Set exercise:
Where does the string "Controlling" appear? Copy every line of the entries below that holds it.

(Dataset entries)
-.-.-
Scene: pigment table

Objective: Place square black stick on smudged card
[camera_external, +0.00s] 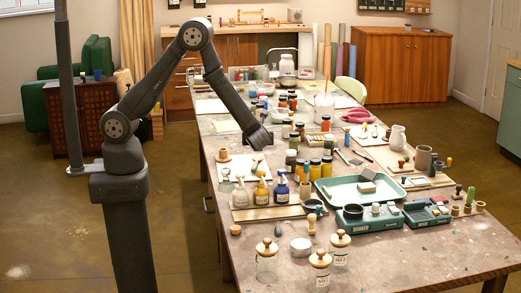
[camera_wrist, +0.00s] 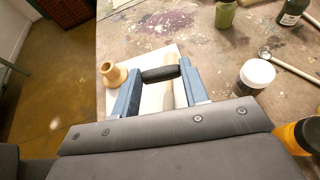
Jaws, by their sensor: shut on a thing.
-.-.-
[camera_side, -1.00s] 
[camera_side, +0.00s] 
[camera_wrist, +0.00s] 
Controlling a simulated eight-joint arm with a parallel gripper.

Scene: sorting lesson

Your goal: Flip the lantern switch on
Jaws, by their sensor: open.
-.-.-
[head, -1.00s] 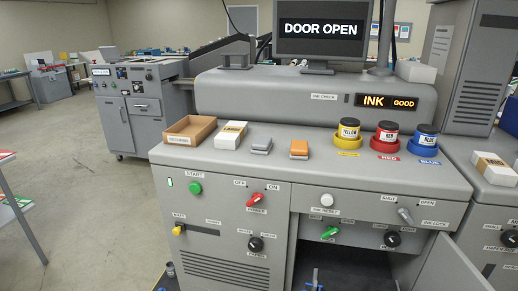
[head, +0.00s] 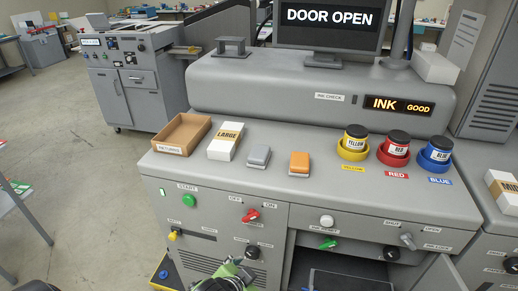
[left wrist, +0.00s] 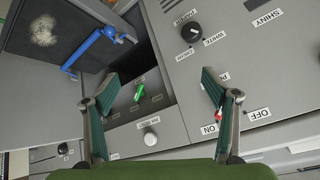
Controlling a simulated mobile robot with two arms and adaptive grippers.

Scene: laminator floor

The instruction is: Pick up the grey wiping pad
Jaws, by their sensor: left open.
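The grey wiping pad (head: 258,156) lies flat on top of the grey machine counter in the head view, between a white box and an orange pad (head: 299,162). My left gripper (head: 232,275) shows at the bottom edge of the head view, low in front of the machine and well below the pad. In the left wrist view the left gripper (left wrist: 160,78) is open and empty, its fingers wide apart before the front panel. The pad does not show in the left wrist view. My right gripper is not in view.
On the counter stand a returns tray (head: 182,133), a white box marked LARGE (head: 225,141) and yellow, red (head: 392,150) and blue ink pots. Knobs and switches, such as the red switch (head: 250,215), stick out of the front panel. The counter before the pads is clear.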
-.-.-
Full solution:
Controlling a simulated eight-joint arm with a parallel gripper.
Controlling a simulated mobile robot with two arms and adaptive grippers.

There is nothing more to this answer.